Kitaptaki kimi tümceler, romanla ilgili olmasa da, bu ünlü düşünürün Denemeler’i yazarken nasıl bir yol izlediğini anlatıyor:

“Ele aldığı, normalde tartışılmasına gerek duyulmayan konulardan çıkan can sıkıcı sorular, okunan kitaplardan ya da öğrenilen söylemlerden değil; içerilerden, Montaigne’in meşgul kafasının derinliklerinden yanıt bekliyordu. Buna ‘ruhun derinliklerine inmek’ denebilirdi. O ise bunu ‘düşünmek’ diye adlandırır olmuştu. Bir karar almıştı; çaresizlikten kaynaklanan bir karar: Bu düşüncelerin onu yönlendirmesine izin verecekti. Zihninde beliren, kendisiyle ilgili soruların cevaplarını arayacak, onları (olabiliyorsa) insanı biçimlendirmek üzere yazıya dökecekti. Kimileri onun bu yaptığının dünya için yepyeni bir şey olduğunu söyler. O da bunu biliyordu. Kafasında, tıpkı kendi benliği gibi; hem herkese benzeyip hem de kimselere benzemeyen, bir eşi daha olmayan bir insan biçimi vardı. Bu insan tek kişiye özgü nitelikleri temsil edebildiği gibi tüm insanların sorduğu, dünya üzerindeki varlıklarıyla ilgili soruları ele alabilecek niteliklere de sahipti.”

Montaigne’in kitaplığından da birkaç ayrıntı aktaralım:

Odanın ahşap bir sütunu üstüne, yakılarak yazılmış şu Latince sözler yer alıyor: “Ben insanım; insana dair hiçbir şey bana yabancı değildir.” Denemeler’i okuyanlar için de bu sözler hiç yabancı değil! Bir kirişte “Hiçbir şey bilmiyorum”, diğer bir kirişte “Görüş değişir.”, bir başka kirişte de, “Hiçbir şey üzerinde düşünmem… Geri çekilirim… İncelerim.” sözleri ilgi çekiyor.

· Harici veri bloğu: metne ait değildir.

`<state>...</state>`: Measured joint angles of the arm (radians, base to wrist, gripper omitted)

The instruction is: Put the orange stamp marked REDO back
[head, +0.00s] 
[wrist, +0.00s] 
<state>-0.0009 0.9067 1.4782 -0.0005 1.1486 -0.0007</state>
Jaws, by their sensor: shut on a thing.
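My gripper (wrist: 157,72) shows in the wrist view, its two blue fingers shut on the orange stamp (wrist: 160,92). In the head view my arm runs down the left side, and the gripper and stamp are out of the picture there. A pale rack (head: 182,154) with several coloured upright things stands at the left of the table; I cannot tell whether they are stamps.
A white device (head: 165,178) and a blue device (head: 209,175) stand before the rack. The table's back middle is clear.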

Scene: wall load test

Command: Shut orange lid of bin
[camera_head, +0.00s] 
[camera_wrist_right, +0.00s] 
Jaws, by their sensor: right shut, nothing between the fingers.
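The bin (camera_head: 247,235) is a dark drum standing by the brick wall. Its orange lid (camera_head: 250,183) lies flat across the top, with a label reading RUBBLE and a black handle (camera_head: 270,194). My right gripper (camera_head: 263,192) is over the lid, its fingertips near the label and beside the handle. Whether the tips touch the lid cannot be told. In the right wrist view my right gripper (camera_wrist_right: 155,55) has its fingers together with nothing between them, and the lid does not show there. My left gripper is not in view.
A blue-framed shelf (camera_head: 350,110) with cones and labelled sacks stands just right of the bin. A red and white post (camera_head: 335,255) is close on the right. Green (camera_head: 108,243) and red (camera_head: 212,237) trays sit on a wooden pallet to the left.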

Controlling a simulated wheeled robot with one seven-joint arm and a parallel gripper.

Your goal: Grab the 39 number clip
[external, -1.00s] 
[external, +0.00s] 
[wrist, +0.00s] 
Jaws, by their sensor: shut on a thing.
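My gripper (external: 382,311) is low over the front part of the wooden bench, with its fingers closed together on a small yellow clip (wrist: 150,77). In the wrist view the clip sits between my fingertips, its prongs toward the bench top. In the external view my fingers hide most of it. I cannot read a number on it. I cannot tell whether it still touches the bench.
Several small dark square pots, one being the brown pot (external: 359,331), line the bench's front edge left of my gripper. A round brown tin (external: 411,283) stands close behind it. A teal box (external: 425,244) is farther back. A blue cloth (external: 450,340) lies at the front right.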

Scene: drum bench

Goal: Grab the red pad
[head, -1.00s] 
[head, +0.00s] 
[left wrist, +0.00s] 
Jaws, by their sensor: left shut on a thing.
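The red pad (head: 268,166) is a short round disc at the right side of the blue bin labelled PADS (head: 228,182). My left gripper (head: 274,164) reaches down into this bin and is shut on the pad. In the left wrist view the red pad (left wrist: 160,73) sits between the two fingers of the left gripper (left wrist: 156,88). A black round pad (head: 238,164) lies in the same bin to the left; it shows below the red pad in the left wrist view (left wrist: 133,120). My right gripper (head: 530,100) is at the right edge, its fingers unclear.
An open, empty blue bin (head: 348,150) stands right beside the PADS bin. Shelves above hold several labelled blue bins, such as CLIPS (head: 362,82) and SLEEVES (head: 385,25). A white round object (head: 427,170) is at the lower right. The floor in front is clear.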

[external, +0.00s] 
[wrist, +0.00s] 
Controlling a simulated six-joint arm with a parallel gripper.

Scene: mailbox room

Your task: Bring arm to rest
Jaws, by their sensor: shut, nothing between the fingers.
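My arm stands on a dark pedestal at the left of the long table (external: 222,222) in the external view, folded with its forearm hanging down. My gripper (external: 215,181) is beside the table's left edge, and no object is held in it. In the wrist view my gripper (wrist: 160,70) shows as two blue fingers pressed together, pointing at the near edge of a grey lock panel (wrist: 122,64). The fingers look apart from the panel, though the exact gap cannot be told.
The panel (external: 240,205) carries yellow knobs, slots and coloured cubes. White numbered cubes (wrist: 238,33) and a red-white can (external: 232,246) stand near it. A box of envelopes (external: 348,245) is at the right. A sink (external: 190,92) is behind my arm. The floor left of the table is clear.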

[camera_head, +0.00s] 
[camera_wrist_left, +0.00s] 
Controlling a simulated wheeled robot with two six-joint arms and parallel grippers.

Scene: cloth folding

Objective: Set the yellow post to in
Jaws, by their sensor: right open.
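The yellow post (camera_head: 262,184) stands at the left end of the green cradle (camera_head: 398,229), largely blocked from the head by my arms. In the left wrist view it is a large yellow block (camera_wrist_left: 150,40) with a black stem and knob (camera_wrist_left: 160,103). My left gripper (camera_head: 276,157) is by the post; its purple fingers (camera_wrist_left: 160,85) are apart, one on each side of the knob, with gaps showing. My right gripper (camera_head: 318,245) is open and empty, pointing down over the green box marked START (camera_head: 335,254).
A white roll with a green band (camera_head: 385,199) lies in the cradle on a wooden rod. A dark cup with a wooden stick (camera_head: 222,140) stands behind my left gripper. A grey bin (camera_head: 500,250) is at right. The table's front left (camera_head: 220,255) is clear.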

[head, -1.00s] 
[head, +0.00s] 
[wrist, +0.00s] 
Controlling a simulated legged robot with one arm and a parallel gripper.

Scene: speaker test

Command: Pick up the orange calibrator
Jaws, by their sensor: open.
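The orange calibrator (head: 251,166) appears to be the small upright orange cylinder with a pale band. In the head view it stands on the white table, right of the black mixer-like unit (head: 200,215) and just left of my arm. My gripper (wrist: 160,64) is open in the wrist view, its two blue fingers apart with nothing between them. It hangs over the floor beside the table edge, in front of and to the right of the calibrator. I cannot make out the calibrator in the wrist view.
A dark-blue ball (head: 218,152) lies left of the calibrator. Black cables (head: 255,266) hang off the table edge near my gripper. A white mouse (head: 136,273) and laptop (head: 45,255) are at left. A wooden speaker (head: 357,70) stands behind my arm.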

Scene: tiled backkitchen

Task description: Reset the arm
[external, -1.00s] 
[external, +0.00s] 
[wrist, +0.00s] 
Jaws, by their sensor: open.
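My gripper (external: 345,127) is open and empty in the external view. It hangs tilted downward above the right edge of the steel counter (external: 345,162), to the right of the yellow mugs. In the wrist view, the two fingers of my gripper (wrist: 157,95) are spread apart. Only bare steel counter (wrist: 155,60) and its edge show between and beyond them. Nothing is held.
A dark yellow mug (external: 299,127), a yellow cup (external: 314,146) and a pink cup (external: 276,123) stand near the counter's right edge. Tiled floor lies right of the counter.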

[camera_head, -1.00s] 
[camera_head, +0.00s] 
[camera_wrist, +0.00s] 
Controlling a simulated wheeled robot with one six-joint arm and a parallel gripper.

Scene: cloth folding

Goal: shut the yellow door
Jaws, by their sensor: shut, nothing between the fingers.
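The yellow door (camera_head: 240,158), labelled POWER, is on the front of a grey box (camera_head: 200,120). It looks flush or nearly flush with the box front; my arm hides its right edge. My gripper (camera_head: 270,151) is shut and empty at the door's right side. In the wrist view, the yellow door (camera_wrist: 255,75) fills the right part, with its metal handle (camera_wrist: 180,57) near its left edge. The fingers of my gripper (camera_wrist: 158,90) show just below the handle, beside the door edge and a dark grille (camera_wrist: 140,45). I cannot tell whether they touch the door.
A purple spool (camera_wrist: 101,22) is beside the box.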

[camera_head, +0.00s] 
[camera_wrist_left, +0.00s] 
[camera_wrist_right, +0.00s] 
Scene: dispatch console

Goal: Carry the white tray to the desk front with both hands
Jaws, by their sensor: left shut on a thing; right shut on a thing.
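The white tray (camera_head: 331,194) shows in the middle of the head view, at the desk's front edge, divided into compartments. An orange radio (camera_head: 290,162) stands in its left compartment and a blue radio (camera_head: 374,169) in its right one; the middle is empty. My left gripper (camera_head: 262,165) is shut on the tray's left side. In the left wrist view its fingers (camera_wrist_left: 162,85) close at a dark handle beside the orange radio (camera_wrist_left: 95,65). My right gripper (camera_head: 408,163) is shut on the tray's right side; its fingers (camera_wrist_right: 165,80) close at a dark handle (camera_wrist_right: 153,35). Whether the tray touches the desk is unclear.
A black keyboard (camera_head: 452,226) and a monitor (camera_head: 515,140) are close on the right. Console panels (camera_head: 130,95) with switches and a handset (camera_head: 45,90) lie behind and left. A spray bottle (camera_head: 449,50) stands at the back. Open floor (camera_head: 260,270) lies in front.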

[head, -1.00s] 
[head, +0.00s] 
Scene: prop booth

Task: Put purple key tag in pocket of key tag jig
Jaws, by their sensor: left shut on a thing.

Biliyorum, bir sütunun sınırlı olanakları içinde ne Montaigne’i anlatabilirim ne de onun biricik ve başyapıtı Denemeler’i; ancak Yazan Kadının Savunması’nı okurken, bu ünlü düşünürü anımsattığı ve ondan söz etmek fırsatını doğurduğu için mutluyum.